● DIRECTIVE
Each line should be copied exactly.

Start MATERIAL TO PROCESS

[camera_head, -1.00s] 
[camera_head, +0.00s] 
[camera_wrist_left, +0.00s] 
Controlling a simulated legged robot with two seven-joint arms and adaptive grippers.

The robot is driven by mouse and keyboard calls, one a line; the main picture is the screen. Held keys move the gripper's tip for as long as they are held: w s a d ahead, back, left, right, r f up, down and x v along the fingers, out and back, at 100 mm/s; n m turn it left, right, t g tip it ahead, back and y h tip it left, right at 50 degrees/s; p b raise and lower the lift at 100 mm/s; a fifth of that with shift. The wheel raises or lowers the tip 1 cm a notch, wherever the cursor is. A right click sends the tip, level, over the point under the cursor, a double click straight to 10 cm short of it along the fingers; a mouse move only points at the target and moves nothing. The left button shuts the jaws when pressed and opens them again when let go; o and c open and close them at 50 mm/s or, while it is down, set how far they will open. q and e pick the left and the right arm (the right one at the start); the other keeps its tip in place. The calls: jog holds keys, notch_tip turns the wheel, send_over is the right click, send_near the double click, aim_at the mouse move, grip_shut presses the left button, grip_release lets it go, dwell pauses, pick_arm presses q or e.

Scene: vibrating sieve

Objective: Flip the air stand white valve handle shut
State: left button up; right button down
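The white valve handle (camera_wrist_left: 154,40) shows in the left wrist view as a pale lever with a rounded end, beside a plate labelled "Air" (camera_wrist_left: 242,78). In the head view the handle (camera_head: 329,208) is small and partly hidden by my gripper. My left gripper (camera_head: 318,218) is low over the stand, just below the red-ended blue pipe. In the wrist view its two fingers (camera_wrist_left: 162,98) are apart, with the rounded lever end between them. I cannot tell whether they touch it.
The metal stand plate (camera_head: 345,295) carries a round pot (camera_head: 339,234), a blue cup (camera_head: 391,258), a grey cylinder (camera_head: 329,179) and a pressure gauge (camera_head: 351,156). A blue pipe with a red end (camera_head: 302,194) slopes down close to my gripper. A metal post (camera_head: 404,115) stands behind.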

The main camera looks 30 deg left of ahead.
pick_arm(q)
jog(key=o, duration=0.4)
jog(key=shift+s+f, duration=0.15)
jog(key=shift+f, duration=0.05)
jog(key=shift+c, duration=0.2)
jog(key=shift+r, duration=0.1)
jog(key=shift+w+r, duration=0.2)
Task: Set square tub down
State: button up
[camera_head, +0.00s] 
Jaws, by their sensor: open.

End MATERIAL TO PROCESS

● EXERCISE OUTPUT
[camera_head, -1.00s] 
[camera_head, +0.00s] 
[camera_wrist_left, +0.00s] 
Controlling a simulated legged robot with two seven-joint arms and adaptive grippers.

The robot is driven by mouse and keyboard calls, one a line; the main picture is the screen. Held keys move the gripper's tip for as long as they are held: w s a d ahead, back, left, right, r f up, down and x v along the fingers, out and back, at 100 mm/s; n m turn it left, right, t g tip it ahead, back and y h tip it left, right at 50 degrees/s; p b raise and lower the lift at 100 mm/s; a fifth of that with shift. The wheel raises or lowers the tip 1 cm a notch, wherever the cursor is. A right click sends the tip, level, over the point under the cursor, a double click straight to 10 cm short of it along the fingers; a mouse move only points at the target and moves nothing. The left button shuts the jaws when pressed and opens them again when let go; o and c open and close them at 50 mm/s or, while it is down, set how far they will open. q and e pick the left and the right arm (the right one at the start); the other keeps its tip in place. The calls: jog holds keys, notch_tip turns the wheel, send_over is the right click, send_near the double click, aim_at the mouse move, grip_shut presses the left button, grip_release lets it go, dwell pauses, pick_arm presses q or e.

Scene: vibrating sieve

Objective: Flip the air stand white valve handle shut
State: left button up; right button down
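The white valve handle (camera_wrist_left: 154,40) shows in the left wrist view as a pale lever with a rounded end, beside a plate labelled "Air" (camera_wrist_left: 242,78). In the head view the handle (camera_head: 329,208) is small and partly hidden by my gripper. My left gripper (camera_head: 318,218) is low over the stand, just below the red-ended blue pipe. In the wrist view its two fingers (camera_wrist_left: 162,98) are apart, with the rounded lever end between them. I cannot tell whether they touch it.
The metal stand plate (camera_head: 345,295) carries a round pot (camera_head: 339,234), a blue cup (camera_head: 391,258), a grey cylinder (camera_head: 329,179) and a pressure gauge (camera_head: 351,156). A blue pipe with a red end (camera_head: 302,194) slopes down close to my gripper. A metal post (camera_head: 404,115) stands behind.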

The main camera looks 30 deg left of ahead.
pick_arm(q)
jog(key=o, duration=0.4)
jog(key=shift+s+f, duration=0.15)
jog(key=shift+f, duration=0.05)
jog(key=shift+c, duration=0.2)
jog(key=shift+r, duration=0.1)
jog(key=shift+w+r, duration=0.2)
Task: Set square tub down
State: button up
[camera_head, +0.00s] 
Jaws, by their sensor: open.

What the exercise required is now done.